====== Data for the task ======

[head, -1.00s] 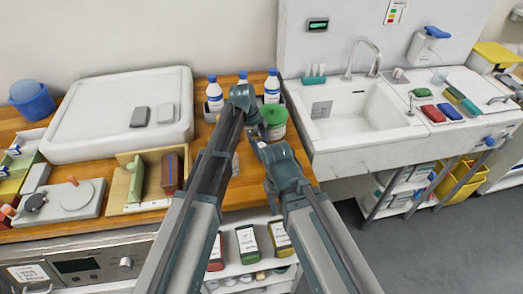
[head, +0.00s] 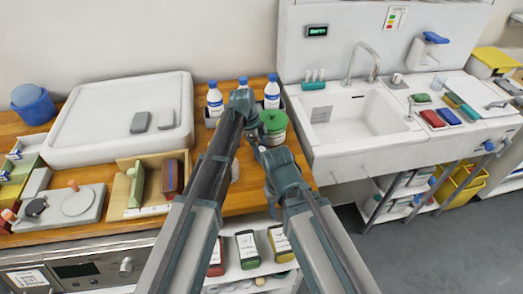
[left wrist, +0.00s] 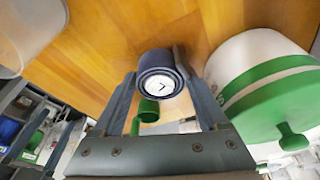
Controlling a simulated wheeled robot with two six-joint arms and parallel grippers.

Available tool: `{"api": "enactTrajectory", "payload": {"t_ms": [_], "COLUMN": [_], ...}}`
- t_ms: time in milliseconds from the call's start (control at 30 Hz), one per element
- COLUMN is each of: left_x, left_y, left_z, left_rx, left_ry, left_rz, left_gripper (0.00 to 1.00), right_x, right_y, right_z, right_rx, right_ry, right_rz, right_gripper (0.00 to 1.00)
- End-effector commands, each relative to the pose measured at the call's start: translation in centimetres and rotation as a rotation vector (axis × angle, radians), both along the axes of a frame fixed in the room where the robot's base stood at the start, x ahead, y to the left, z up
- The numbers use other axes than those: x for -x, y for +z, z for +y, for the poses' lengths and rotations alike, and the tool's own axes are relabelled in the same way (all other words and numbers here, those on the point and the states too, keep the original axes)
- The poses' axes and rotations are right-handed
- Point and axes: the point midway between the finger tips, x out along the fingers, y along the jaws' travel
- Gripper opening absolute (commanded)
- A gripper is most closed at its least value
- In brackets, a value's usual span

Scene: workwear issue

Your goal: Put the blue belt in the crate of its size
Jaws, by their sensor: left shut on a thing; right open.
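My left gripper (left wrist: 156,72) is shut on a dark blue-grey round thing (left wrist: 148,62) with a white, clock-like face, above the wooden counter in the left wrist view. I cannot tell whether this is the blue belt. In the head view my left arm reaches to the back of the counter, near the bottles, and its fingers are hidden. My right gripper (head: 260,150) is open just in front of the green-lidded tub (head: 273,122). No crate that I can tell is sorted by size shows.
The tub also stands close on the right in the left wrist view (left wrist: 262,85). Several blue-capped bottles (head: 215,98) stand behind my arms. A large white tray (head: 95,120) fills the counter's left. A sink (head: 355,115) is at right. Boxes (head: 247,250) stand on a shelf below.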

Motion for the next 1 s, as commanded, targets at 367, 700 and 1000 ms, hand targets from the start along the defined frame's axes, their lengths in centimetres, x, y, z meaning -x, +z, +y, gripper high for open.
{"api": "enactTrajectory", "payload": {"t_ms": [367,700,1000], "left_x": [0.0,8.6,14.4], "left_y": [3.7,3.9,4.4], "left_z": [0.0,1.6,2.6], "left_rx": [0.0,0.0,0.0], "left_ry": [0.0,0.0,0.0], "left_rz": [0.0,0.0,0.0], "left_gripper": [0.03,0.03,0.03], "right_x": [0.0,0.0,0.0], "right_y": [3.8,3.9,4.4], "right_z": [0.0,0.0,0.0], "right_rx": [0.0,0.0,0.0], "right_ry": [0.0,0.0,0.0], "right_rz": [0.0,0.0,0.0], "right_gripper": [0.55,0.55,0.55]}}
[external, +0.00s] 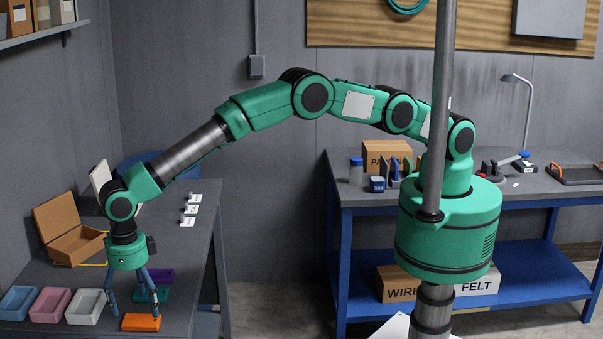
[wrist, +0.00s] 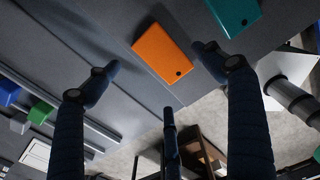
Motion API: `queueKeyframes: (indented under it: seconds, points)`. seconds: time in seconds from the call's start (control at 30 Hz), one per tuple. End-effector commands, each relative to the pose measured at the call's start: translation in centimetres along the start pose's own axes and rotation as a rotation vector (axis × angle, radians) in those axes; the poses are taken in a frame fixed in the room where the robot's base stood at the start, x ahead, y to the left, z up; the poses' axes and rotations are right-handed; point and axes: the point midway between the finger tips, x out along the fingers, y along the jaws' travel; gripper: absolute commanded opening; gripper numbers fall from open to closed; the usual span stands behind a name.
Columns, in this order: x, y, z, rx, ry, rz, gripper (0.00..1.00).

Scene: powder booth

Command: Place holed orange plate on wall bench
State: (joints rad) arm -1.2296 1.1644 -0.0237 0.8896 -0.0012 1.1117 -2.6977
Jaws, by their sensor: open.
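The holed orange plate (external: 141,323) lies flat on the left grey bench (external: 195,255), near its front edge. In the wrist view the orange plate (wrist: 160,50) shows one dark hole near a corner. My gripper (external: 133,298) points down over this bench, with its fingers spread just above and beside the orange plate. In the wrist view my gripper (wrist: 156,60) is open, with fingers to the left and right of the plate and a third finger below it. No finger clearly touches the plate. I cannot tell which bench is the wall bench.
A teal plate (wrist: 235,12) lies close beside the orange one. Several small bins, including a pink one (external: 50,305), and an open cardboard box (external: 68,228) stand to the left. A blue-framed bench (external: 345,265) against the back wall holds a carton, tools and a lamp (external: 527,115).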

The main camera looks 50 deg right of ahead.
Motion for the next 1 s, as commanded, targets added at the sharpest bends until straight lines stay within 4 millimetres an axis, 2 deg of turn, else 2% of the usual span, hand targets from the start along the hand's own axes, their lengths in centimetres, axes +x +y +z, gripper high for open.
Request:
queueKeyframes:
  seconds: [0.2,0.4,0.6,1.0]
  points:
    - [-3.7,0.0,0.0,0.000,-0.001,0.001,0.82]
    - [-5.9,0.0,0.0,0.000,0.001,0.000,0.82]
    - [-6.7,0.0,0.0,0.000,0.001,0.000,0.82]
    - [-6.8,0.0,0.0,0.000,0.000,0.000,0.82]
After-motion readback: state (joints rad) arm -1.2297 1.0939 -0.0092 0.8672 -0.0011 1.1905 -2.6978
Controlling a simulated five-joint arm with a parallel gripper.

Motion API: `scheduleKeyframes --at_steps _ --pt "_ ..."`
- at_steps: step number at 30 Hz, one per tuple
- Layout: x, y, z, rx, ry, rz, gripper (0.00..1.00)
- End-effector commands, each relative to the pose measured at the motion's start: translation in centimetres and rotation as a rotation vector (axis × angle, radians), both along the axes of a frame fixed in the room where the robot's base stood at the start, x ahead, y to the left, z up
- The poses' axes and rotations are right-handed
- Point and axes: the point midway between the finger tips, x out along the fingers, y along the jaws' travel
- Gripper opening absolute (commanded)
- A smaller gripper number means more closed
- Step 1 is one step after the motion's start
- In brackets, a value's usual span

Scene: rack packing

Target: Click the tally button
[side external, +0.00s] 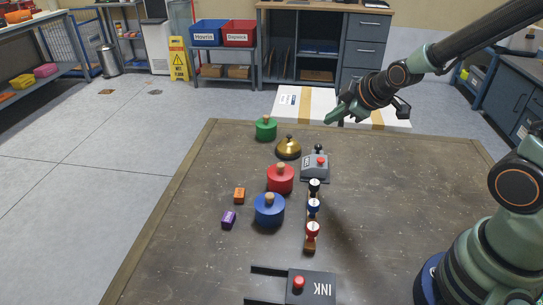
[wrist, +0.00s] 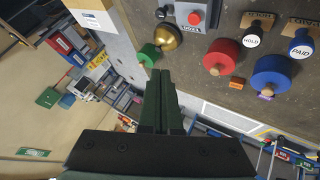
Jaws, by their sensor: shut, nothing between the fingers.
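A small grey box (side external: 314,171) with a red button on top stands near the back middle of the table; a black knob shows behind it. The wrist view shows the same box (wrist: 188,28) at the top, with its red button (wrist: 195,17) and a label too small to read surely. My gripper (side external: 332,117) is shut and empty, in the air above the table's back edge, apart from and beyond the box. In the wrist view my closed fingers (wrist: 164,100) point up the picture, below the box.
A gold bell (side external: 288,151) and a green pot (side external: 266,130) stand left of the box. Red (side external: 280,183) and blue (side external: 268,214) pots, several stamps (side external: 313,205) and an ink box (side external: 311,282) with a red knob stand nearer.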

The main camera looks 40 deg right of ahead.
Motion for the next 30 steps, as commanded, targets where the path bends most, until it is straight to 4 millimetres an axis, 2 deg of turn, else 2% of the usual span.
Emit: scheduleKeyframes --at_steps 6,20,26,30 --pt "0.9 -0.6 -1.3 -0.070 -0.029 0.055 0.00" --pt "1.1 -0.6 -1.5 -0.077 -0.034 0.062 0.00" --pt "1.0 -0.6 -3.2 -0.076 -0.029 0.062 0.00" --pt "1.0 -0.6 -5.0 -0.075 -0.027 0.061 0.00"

======

Exercise requirements: Each line from the one containing "- COLUMN is" through the one containing "Your goal: Put" must be retyped exactly, the first and last of these included.

The reply:
- COLUMN is each of: left_x, left_y, left_z, left_rx, left_ry, left_rz, left_gripper (0.00 to 1.00), right_x, right_y, right_z, right_rx, right_ry, right_rz, right_gripper (0.00 to 1.00)
- End-effector commands, each relative to the pose measured at the call's start: translation in centimetres and rotation as a rotation vector (axis × angle, radians), both along the axes of a frame fixed in the room where the robot's base stood at the start, x ahead, y to the left, z up
- The numbers use other axes than those: x for -x, y for +z, z for +y, for the poses' lengths and rotations alike, and the tool's own axes are relabelled in the same way (all other words and numbers here, those on the point and the states too, keep the original axes)
- The poses' axes and rotations are right-handed
- Point and axes: the point midway between the finger tips, x out along the fingers, y along the jaws' travel
- Gripper opening absolute (commanded)
- A gripper is most closed at its least value
- In brackets, a value's usual span

Scene: workwear issue

Your goal: Put the blue belt in the crate of its size

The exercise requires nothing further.